• _What to produce_
Review the listing and copy each line that holds the word "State".

— START OF Records to use —

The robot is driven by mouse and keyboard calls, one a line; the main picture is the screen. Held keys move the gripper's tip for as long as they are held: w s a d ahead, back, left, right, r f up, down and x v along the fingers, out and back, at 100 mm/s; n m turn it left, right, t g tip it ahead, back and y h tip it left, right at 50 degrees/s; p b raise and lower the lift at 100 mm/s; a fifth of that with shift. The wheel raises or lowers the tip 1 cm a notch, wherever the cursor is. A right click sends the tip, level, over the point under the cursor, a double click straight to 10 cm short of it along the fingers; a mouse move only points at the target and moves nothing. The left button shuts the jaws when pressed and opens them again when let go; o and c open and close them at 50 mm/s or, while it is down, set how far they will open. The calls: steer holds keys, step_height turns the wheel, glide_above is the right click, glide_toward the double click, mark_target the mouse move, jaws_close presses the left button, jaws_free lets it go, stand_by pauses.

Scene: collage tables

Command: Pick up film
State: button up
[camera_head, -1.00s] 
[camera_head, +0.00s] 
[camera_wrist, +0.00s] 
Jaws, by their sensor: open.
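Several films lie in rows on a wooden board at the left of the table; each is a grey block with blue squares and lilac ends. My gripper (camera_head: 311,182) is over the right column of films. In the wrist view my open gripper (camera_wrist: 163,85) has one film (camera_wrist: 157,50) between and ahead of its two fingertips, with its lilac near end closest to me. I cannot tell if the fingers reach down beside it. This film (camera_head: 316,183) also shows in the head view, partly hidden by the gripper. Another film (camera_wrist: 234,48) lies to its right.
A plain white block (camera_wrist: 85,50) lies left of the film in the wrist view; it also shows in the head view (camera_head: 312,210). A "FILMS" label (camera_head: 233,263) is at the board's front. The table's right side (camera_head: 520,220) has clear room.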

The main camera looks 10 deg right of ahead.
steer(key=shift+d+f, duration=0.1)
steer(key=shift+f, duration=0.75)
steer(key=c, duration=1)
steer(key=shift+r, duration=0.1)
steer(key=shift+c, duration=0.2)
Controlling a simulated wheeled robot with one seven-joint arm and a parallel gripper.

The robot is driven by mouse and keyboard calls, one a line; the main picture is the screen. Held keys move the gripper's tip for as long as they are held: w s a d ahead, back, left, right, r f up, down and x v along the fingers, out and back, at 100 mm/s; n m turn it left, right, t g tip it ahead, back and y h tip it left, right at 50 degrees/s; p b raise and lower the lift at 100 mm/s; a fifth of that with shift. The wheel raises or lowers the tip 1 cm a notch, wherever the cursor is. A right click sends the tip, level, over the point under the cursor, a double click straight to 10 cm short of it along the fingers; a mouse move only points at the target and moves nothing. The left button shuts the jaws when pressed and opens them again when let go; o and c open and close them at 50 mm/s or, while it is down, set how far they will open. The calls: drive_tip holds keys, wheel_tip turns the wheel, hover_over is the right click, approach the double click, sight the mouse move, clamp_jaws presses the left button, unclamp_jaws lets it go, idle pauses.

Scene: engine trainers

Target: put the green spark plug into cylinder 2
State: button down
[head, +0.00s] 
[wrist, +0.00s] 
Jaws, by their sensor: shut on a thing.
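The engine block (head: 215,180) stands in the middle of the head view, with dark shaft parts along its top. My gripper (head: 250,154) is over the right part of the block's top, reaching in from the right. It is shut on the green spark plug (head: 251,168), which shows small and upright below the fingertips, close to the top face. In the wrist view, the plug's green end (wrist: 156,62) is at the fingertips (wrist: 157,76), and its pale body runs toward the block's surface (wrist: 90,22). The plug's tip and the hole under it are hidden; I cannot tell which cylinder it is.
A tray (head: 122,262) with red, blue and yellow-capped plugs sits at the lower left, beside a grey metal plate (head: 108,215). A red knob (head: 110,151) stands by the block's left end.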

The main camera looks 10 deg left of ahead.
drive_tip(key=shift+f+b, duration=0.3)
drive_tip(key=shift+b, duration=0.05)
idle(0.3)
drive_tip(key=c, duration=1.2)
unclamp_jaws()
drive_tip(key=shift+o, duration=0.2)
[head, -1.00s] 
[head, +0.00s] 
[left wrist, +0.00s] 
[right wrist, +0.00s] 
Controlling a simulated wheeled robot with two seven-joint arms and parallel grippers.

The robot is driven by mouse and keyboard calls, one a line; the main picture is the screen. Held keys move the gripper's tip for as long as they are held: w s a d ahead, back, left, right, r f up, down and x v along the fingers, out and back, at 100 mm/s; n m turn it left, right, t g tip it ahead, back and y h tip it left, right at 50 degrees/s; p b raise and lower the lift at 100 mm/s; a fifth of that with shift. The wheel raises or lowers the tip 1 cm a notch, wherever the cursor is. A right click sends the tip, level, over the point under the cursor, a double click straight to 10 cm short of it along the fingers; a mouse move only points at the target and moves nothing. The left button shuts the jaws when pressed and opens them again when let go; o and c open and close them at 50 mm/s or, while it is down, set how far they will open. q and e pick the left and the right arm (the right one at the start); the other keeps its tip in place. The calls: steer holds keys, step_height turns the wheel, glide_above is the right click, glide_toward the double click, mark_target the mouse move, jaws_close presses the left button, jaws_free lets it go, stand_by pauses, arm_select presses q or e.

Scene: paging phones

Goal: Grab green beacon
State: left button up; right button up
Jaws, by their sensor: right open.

— END OF Records to use —

• _The reply_
State: button up
State: button down
State: left button up; right button up

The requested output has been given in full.